6.29.2006

Corrections and Clarifications...maybe

In getting some feedback on the posting that I made on July 27, I realized that I probably should have taken a little more time to better lay out the tiff between my brain and me. Instead of trying to logically explicate my little conundrum, I rushed it and really chose poorly when offering up those two jokes as examples – they actually better speak to a peripheral issue. What can I say? In the blogosphere there really is the pressure to publish or perish. So, I will try to be succinct and clear, but will make not promises regarding my ability to be either.

  1. Should something be sacred or should we just say fuck it?

This is where the jokes come in and is really of only marginal interest to me. It’s more philosophical than anything else. If one has strong inclinations to think in racial/potentially racist terms in joking and non-joking contexts, whether they think they mean it or not, does this belie some underlying, unconscious stance on the world? The answer to this is likely yes, and probably more “Yes” than we like to think. The PC revolution has, in part, muted the fact that race is still very much a reality in our world and how we perceive it. Anyway, that is also not the point. This is:

Should some things be inherently unfunny? It’s the sacred cow argument. George Carlin, a person who probably had too big an influence on me at too tender an age (and I thank him for it), sought to slay the holy bovine by trying to show that he could make jokes about rape (results were mixed). What I believe (or tell myself I believe) aside, I certainly speak and act as if anything and everything is fair game and I am not apologetic about it.

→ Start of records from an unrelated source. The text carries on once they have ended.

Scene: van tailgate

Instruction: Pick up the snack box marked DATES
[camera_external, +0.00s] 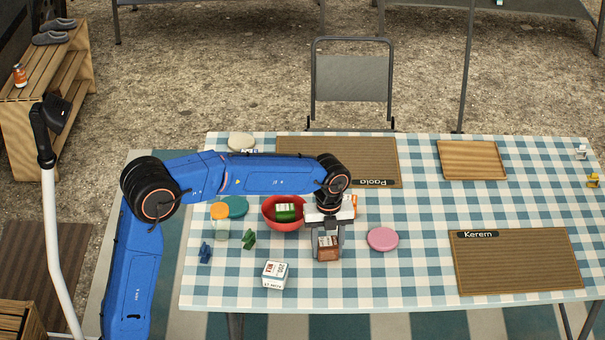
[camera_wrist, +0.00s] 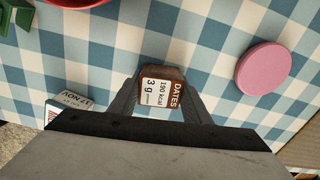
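The snack box marked DATES (camera_wrist: 163,92) is small and brown with a white label reading 190 kcal and 3 g. In the external view the box (camera_external: 328,248) is at the table's near side, below my wrist. My gripper (camera_external: 328,256) points down with one finger on each side of the box. In the wrist view my gripper's fingers (camera_wrist: 163,80) meet the box's sides with no clear gap, so it looks shut on it. Whether the box's underside touches the cloth cannot be told.
A white box (camera_external: 274,275) stands left of my gripper. A pink disc (camera_external: 383,239) lies to the right. A red bowl (camera_external: 272,224) holding a green-and-white item is behind left. Green (camera_external: 249,238) and blue (camera_external: 205,252) figures stand left.

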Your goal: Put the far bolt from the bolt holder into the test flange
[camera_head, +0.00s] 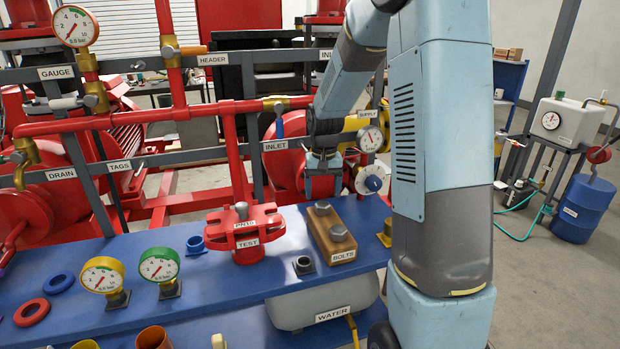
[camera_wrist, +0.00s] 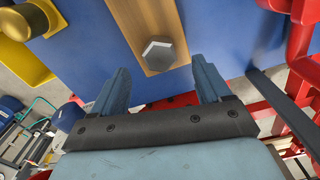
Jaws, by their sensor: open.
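The bolt holder (camera_head: 320,240) is a brown block labelled BOLTS on the blue bench. The far bolt (camera_head: 322,208) and a near bolt (camera_head: 338,232) stand in it, grey hex heads up. My gripper (camera_head: 323,186) is open and empty, fingers pointing down, just above and behind the far bolt. In the wrist view a hex head (camera_wrist: 158,54), which looks like the far bolt, lies just ahead of the gap between the fingers (camera_wrist: 163,84).
A black socket (camera_head: 304,265) and a blue ring fitting (camera_head: 196,244) stand near the flange. Two gauges (camera_head: 101,275) (camera_head: 159,265) stand at the left. A yellow fitting (camera_head: 384,234) is right of the holder. Red pipes (camera_head: 235,155) and grey rails rise behind the bench.

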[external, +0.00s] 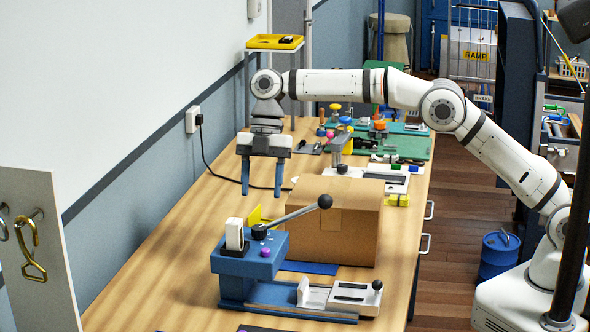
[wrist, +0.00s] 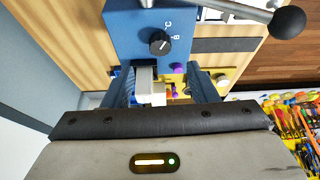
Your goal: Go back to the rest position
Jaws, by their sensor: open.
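My gripper (external: 262,187) hangs with its fingers pointing down above the wooden table, left of and higher than the cardboard box (external: 340,222). Its two blue fingers are spread apart with nothing held between them in the external view. My arm reaches across from the base at the right. In the wrist view my gripper (wrist: 160,78) also shows its fingers apart. A white block (wrist: 147,88) shows between them there, seemingly below the fingers; its exact depth is hard to tell.
A blue lever press (external: 250,262) with a black ball handle stands on the table (external: 165,275) in front of the box. A panel with a hanging strap hook (external: 30,250) stands at left. Tools cover the table's far end.

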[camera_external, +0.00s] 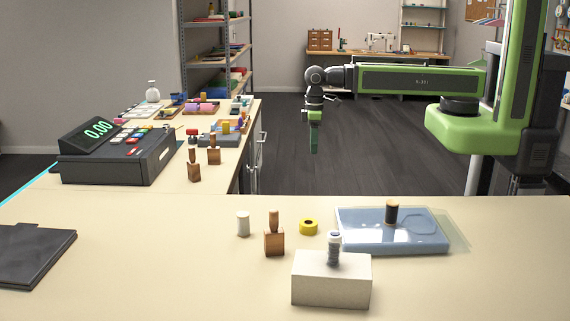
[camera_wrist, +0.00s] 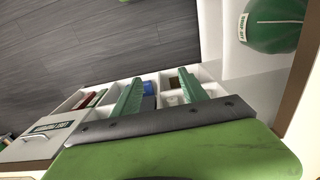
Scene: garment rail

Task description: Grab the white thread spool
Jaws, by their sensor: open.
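A small white thread spool (camera_external: 243,224) stands upright on the near table, left of a wooden stamp-like block with a handle (camera_external: 274,236). My gripper (camera_external: 314,145) hangs pointing down beyond the table's far edge, over the dark floor, well apart from the spool. In the wrist view my gripper's two green fingers (camera_wrist: 161,94) are spread apart with no object held between them. The white spool does not show in the wrist view.
A yellow tape roll (camera_external: 308,227), a clear blue tray (camera_external: 430,239) bearing a dark spool (camera_external: 391,213), and a pale block (camera_external: 331,281) with a small bottle-like item (camera_external: 334,247) stand right of the spool. A cash register (camera_external: 119,150) is back left.

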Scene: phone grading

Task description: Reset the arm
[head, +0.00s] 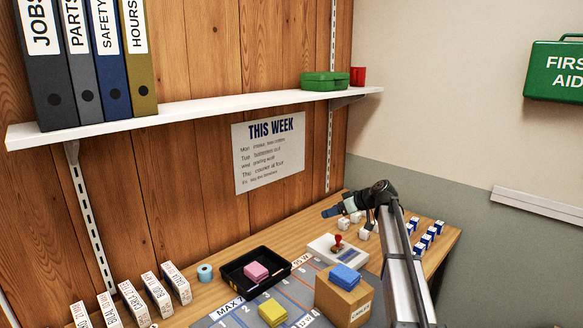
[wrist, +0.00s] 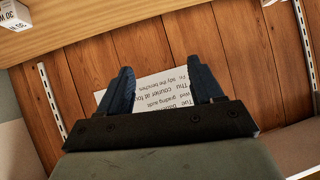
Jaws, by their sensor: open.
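My arm reaches up from the lower right in the head view. My gripper (head: 328,212) is raised above the back of the wooden bench (head: 212,291), pointing left toward the plank wall. In the wrist view my gripper (wrist: 164,90) shows two dark blue fingers spread apart with nothing between them. Behind the fingers is the wall with the "THIS WEEK" sheet (wrist: 150,86), partly hidden by my gripper. The sheet also shows whole in the head view (head: 269,152).
On the bench are a black tray (head: 232,284) with a pink block, a cardboard box (head: 340,300) with blue pads, a yellow stack (head: 272,312), a red-handled stamp (head: 338,241) and several small boxes (head: 426,241). A white shelf (head: 200,108) with binders runs above.

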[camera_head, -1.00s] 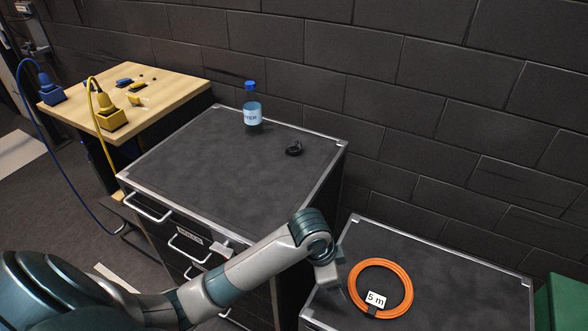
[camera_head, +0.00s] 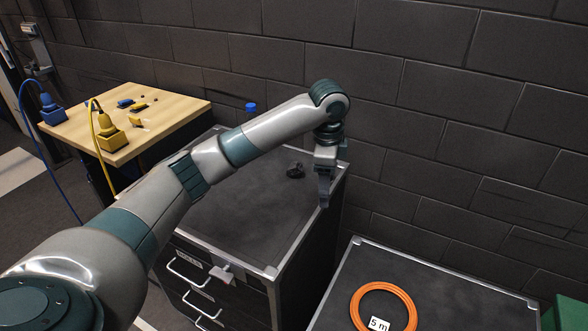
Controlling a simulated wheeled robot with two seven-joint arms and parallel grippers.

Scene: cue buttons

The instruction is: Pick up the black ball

This leads to my first potential crisis: if nothing is sacred then doesn’t it stand to reason that nothing is truly above the moment? And if this is the case, then don’t I, as the person who holds nothing sacred, also believe in nothing? Or rather have nothing in which I truly believe. (Note: I wouldn’t mind discussing over a bottle of wine whether or not an extension of this condition, when taken from the realm of humor and into that of social values, is the same as the problem that is alleged to plague the Democratic Party and its inability to connect with the average American in the face of the GOP’s utter incompetence and clear disdain of the Everyman.)

  1. Habit:Being::Sarcasm:Sincerelessness

If I can fit that identity crisis into my schedule, what follows will be its focus. The argument reads as follows (Note: I was never a champ at logic so forgive me my transgressions against the long-venerated Western tradition of formal proof.):

i. “Sarcasm is sneering, jesting, or mocking a person, situation or thing.”

ii. Sarcasm, based on the commonly accepted definition (i), is thus antithetical to sincere and literal truthful forms of expression.

iii. Evandebacle uses sarcasm as his primary mode of communication.

iv. Further, Evandebacle is an avowed and confirmed cynic.*

v. Cynics believe “that only self-interest motivates human behavior, and who are disinclined to rely on sincerity, human virtue, or altruism.”

vi. If Evandebacle understands the world he lives in philosophically through paradigm (v.) and experiences it semiotically through mode (i.), then his world lacks sincere belief.

vii. Evandebacle exists in the same world he lives in.

viii. Ergo, Evandebacle is, by definition, lacking in belief and sincerity.

There you have it, cleared up I hope. Probably not. My fear is this: my use of sarcasm has gone through stages: a gently mocking way of talking about stuff, to a defense mechanism, on to a rewarding way of getting laughs, then forming into habit, on to a default mode of interaction, and, finally, becoming the default mode of thought. I believe I touched on the problem with this last stage in the earlier posting.

Thinking sarcastically habitually is different than acting sarcastically in the moment. The moment is, obviously, fleeting. Habit becomes a tainted way of understanding the world which inherently undermines the truth-value of everything around you. Therefore, you (or me, as the case may be) no longer believe in things sincerely, you merely believe that people “tell themselves” that the world is the way it is. Or worse, you believe that people are telling you they think that the world is a certain way, but deep down they know they are lying to themselves and others. The whole thing is rather deconstructionist in that there ends up being nothing at the core of anything anyone does or says. It’s also a bit frightening, which is why I have to fit that crisis in.

* Biographical tidbit: Virtually every teacher of Evandebacle’s from K through12 referred to him as “bright, but so cynical for his age.”

1 Comments:

At 1:39 PM, Anonymous Anonymous said...

Very interesting indeed.

When I started writing down all my "is this really happening" moments; a friend of mine warned me that I might transition from documenting those instances to looking for those instances, to creating them out of every situation, much as you describe.

I think it is possible to transition back. Maybe we should give you a cookie every time you say something nice.